Barring a surprise the MPS is unlikely to have any short term currency implications. The message is expected to be low rates for longer rather than lower rates, and the kiwi is driven by global events.
Expected range: 0.7720 - 0.7810
NZD/AUD: NZD has an edge ?
NZD just holds the 78 level overnight as we go into the RBNZ. A reiteration or moderate reduction in the bill track would be enough to refocus people on the rates differential story, a story that points higher for this cross.
Expected range: 0.7780 - 0.7835
NZD/EUR: Glad we are not European?
Further topside moves are more likely on this cross, but big moves either way are possible as we approach the weekend event risk. Euro-centric factors like the Italian Bond auction and debt level announcements will drive this cross as well as the ever present Greek election.

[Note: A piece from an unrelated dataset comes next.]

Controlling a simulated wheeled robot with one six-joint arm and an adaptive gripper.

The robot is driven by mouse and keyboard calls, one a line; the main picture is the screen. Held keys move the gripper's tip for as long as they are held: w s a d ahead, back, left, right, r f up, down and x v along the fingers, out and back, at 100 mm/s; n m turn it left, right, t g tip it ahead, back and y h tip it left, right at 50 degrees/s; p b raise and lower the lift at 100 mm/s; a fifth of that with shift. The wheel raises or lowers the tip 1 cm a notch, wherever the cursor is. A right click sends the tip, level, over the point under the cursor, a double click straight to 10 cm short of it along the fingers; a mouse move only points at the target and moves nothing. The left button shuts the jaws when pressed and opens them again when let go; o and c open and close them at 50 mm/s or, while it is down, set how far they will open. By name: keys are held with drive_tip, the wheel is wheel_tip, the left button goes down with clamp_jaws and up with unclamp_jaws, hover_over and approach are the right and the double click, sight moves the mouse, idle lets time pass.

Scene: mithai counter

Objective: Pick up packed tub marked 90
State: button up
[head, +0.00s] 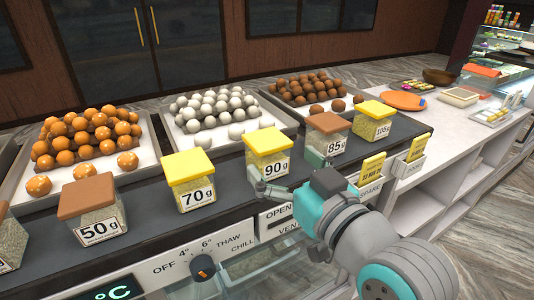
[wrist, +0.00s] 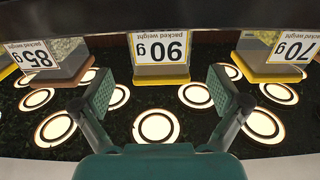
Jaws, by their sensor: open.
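The packed tub marked 90 g (head: 267,154) has a yellow lid and clear sides, and stands on the dark counter ledge. In the wrist view the tub (wrist: 161,58) appears upside down, ahead and between my spread fingers. My gripper (head: 293,175) is open and empty, in front of and to the right of the 90 g tub in the head view. In the wrist view my gripper (wrist: 164,98) has a textured pad on each side, with a gap between the pads and the tub.
The brown-lidded 85 g tub (head: 325,136) stands to the right, and the yellow-lidded 70 g tub (head: 191,182) to the left. A 50 g tub (head: 93,207) and a 105 g tub (head: 374,122) are farther out. Trays of sweets (head: 222,110) lie behind.

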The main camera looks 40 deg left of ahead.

Expected range: 0.6140 - 0.6255
NZD/JPY: Safe haven v risk?
Big moves are possible, safe havens are expected to be in demand over the next few days with JPY considered to be the "safest". Don't forget the BOJ though, as they have a mandate to suppress excessive moves.
Expected range: 61.20 - 62.10
NZD/GBP: Is GBP the new Europe safe haven?
Data from the UK has been weak and the BOE is likely to consider further asset purchases, however GBP has been strengthening despite this on a dubious European safe haven rational. Expect GBP to weaken again.